Trailer de la série.
Pourquoi cette décision ? Burton a pu expliciter très clairement son choix, notamment lors d'une récente interview à Lyon, dans le cadre de la remise du Prix Lumière. Si l'univers de Chas Addams l'intéressait, il avait toujours été beaucoup plus captivé par le personnage de Mercredi que par le reste de la famille. Outsider gothique et cynique, Mercredi était d'après lui une âme sœur de fiction, une anti-héroïne à laquelle il pouvait pleinement s'identifier. Si l'on se penche sur la filmographie de Burton et ce qu'il a pu dire des personnages qu'il a porté à l'écran par le passé, on ne peut que remarquer cette constante : l'importance, pour le cinéaste, d'une identification porteuse de sens.
Le casting est longtemps resté secret, aussi les fans ont-ils pu spéculer à loisir quant à la potentielle distribution. Nombreux étaient ceux qui souhaitaient voir Christina Ricci (la Mercredi des films de Sonnenfield) revenir en Morticia, mais les paris se faisaient principalement sur un duo Johnny Depp / Eva Green pour incarner les iconiques parents Addams. Des acteurs burtoniens pour une série burtonienne, et autant de fantasmes propres à susciter l'enthousiasme des téléspectateurs. Finalement, l'annonce des interprètes définitifs a créé la surprise avec, dans le rôle de Morticia et Gomez, Catherine Zeta-Jones (absente des écrans depuis déjà quelques années) et Luiz Guzman (qu'on serait tenté de qualifier d'inconnu au bataillon, mais qui présente pourtant une filmographie impressionnante). Si la première a fini par convaincre le public, le second a davantage refroidi les fans des précédentes adaptations, arguant qu'il ne ressemblait ni à Raul Julia, ni à John Astin, (ses prédécesseurs dans le costume du patriarche des Addams). Mais comme l'a si bien souligné Burton lui-même, c'était cependant mal connaître les dessins originaux de Chas Addams, lesquels dépeignaient Gomez sous les traits d'un petit bonhomme assez hideux.

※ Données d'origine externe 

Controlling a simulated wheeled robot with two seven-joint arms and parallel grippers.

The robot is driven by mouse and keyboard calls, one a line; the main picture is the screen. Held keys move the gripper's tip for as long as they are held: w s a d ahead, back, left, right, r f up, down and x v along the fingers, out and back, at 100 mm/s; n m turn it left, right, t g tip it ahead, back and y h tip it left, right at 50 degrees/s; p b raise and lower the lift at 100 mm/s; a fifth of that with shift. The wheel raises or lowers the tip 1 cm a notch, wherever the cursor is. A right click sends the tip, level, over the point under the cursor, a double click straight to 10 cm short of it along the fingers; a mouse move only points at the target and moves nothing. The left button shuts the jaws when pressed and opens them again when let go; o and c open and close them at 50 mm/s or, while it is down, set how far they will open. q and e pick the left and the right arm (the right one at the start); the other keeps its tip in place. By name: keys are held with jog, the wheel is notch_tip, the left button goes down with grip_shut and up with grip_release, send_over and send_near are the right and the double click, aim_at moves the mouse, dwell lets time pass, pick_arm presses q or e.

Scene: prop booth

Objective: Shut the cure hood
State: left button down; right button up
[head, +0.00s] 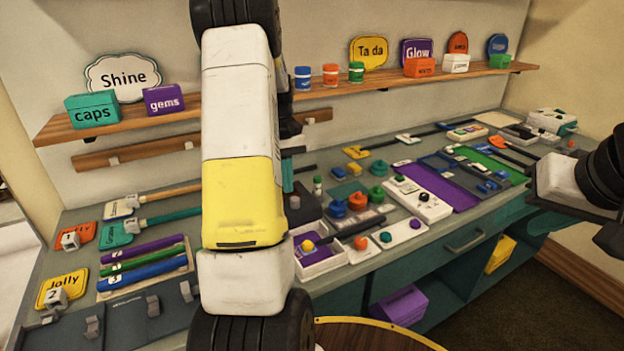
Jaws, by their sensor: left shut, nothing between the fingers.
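A dark box (302,207) with an upright teal panel (288,176) shows on the counter just right of my left arm. It may be the cure hood, with the panel as its raised lid; most of it is hidden behind the arm, so I cannot be sure. My left gripper (290,128) shows only in part behind the arm, above this box. It is shut and empty; I cannot tell whether it touches the panel. My right gripper (536,186) is at the right edge, over the counter's front; its fingers are not clear.
The counter (350,283) is crowded with brushes, a pen tray (147,277), knobs, a purple mat (440,187) and a green tray (492,163). A wooden shelf (330,90) with boxes and signs runs behind. A round table edge (375,330) shows below.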

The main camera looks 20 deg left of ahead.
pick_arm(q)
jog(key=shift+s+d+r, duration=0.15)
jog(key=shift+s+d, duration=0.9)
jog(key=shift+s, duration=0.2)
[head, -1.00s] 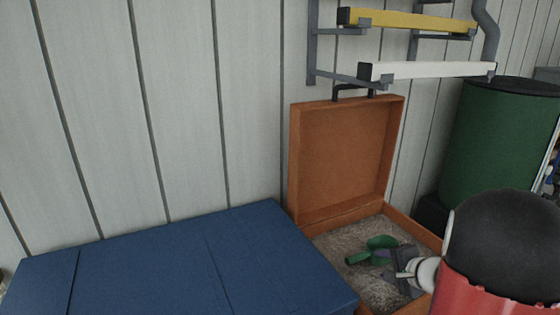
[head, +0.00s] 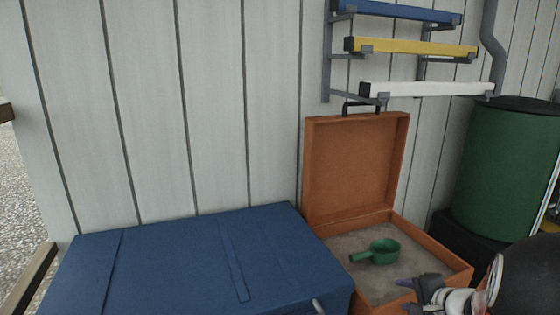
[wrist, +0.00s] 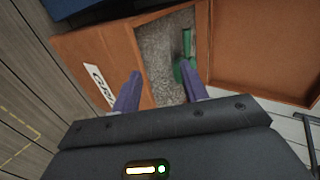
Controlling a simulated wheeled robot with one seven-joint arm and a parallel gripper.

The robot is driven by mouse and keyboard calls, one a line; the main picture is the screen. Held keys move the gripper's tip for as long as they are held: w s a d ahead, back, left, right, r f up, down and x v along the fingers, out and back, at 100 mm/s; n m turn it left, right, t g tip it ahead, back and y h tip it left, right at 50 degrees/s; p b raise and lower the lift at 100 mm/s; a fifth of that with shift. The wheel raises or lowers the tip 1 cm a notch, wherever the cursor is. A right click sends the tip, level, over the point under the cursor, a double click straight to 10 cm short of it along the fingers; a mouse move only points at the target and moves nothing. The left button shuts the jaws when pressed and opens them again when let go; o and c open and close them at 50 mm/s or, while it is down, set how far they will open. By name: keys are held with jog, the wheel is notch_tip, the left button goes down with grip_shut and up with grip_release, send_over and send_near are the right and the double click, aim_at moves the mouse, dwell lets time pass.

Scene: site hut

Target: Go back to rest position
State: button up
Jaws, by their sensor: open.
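My gripper (head: 415,295) is at the lower right of the head view, by the front of an orange box, partly cut off by the lower edge. In the wrist view its two purple fingers (wrist: 162,92) stand apart with nothing between them. The orange box (head: 455,272) has its lid (head: 352,165) raised against the wall and a grey grainy fill inside. A green scoop (head: 382,247) with a short handle lies on the fill, apart from my gripper. It shows partly in the wrist view (wrist: 187,72), beyond the right finger.
A blue chest (head: 180,265) stands left of the orange box. A wall rack (head: 330,60) with blue, yellow and white bars hangs above the lid. A green barrel (head: 510,165) stands at the right near a grey pipe (head: 490,50). A white label (wrist: 99,85) is on the box front.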

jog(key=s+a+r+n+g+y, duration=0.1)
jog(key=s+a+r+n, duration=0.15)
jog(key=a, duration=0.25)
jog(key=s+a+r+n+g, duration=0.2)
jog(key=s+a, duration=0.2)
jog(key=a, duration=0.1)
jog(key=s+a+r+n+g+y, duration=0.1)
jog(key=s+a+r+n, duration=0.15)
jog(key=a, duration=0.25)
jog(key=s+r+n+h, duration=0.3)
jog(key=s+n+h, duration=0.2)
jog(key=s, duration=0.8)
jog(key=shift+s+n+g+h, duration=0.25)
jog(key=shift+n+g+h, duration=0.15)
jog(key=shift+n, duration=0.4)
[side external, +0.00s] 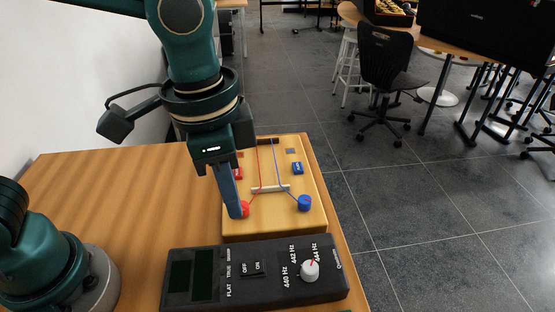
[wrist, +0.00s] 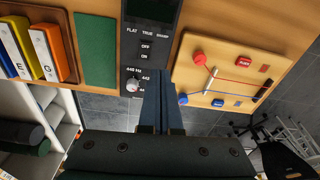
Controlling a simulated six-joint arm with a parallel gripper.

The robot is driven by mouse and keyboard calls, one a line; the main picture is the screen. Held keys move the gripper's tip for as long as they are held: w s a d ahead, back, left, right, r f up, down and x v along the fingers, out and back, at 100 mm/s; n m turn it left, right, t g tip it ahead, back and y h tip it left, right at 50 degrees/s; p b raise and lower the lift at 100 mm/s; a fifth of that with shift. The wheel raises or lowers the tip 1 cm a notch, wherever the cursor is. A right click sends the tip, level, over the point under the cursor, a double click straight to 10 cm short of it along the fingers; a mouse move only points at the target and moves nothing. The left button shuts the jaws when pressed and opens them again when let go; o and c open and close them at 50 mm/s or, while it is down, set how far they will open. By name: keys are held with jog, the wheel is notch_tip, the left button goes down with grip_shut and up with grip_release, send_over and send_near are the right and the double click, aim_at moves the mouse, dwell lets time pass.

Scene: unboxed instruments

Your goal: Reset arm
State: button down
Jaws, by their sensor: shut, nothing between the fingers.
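My gripper (side external: 238,212) points down with its fingers together and nothing between them. In the side view its tips overlap the red knob (side external: 245,209) of a yellow wooden board (side external: 285,222). In the wrist view my gripper (wrist: 162,75) shows over the edge of the black tuner box, left of the board (wrist: 225,58), apart from the red knob (wrist: 199,57) and blue knob (wrist: 183,99). A red and a blue string run along the board from the knobs. The black tuner box (side external: 210,292) has a white dial (side external: 309,270) and OFF and ON labels.
The board and tuner box lie on a wooden table (side external: 110,190). The wrist view also shows a green panel (wrist: 95,50), a tray with several coloured blocks (wrist: 40,50) and white shelves (wrist: 50,105). A black chair (side external: 385,70) stands on the floor beyond the table.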

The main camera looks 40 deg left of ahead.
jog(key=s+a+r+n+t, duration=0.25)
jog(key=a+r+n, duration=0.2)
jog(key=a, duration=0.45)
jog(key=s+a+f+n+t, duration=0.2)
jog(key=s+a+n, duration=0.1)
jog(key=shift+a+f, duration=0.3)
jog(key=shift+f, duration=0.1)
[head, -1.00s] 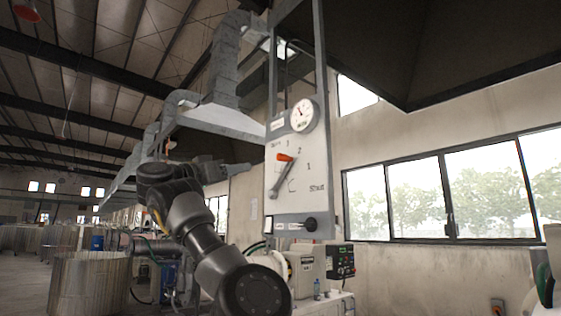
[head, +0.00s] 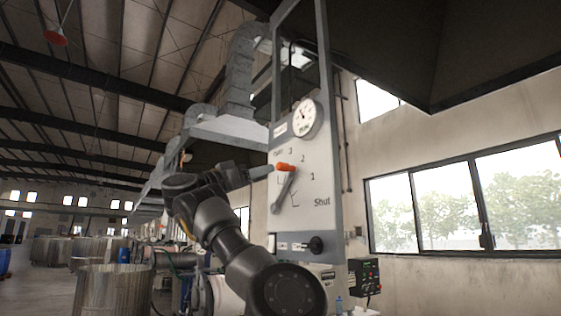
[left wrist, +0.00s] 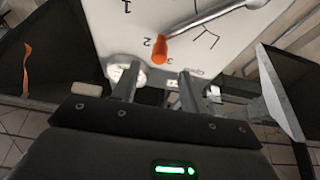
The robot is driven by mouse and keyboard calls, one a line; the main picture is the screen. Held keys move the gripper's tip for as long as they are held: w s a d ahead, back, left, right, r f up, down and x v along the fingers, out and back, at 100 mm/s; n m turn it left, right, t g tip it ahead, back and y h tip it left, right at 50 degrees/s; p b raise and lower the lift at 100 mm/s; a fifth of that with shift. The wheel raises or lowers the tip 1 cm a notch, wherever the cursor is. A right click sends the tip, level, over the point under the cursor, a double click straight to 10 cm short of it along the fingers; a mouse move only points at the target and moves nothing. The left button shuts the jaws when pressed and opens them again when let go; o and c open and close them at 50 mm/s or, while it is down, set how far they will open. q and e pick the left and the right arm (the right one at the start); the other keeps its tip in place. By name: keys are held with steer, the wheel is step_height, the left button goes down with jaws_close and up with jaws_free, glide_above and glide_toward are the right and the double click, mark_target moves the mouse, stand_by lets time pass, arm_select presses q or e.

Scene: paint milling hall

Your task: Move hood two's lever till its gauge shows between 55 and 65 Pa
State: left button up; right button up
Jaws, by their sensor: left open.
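Hood two's lever (head: 284,188) is a grey bar with an orange knob (head: 286,168) on a white panel marked Shut, 1, 2, 3. It points up and slightly right; the knob shows near the 2 and 3 in the left wrist view (left wrist: 160,50). The round gauge (head: 307,119) sits above on the panel, its needle toward the upper left; its figures are too small to read. My left gripper (left wrist: 158,76) is open, its two fingers either side of the line to the knob, with the knob just beyond the tips. I cannot tell whether they touch. My right gripper is out of view.
A black knob (head: 316,245) sits low on the panel. A dark hood (head: 400,50) hangs above right. A control box (head: 365,277) stands below right. Metal drums (head: 104,290) stand on the floor at left, away from the panel.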

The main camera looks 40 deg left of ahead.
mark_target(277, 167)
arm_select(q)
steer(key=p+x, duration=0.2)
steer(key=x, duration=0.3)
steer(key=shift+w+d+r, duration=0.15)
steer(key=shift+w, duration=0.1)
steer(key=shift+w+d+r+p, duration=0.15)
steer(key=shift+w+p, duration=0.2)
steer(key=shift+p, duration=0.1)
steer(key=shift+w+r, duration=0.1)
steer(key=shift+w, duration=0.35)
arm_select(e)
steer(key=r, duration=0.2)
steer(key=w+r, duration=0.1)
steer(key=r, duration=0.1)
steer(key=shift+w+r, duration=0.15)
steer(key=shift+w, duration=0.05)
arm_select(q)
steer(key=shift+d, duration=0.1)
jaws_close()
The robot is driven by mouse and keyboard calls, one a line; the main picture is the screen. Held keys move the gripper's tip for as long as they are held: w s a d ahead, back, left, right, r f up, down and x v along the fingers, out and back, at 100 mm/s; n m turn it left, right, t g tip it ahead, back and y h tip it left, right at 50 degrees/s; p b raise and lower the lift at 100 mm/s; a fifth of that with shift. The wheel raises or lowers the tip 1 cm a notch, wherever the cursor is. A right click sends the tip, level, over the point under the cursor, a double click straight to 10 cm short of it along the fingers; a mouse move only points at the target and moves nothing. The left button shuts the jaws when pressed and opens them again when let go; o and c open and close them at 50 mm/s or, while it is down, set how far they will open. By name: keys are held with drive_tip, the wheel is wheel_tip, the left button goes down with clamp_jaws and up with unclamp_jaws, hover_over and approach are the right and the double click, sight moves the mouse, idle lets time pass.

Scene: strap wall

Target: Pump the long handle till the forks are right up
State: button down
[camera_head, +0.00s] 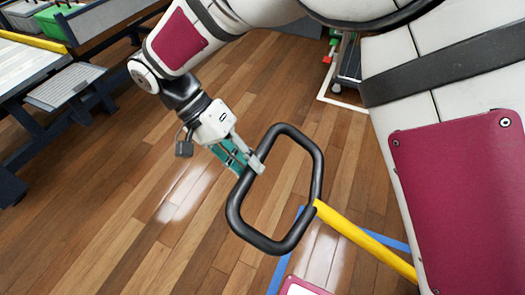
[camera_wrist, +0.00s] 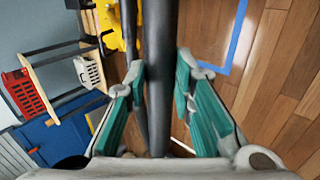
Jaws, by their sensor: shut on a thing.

Passée la surprise, on doit reconnaître que le casting fait son office, d'autant que les autres membres du clan Addams ne font que de courtes apparitions au titre de guests. Catherine Zeta-Jones se révèle à l'écran être une Morticia particulièrement réussie et efficace, et ce bien que son interprétation, plus dans l'émotion, s'éloigne de celle (iconique) d'Angelica Huston et de celle (plus classique) de Carolyn Jones. Bien qu'elle ne revienne pas dans le rôle de Morticia que certains lui auraient volontiers donné, Christina Ricci fait un come back convaincant dans le rôle de Miss Thornhill, personnage peut-être d'ailleurs plus important que ne le laisse penser le scénario de prime abord. On retrouve également à l'affiche de cette version, dans le rôle d'un autre personnage inédit, l'excellente, imposante et charismatique Gwendoline Christie qui, comme à chacune de ses apparitions, crève l'écran.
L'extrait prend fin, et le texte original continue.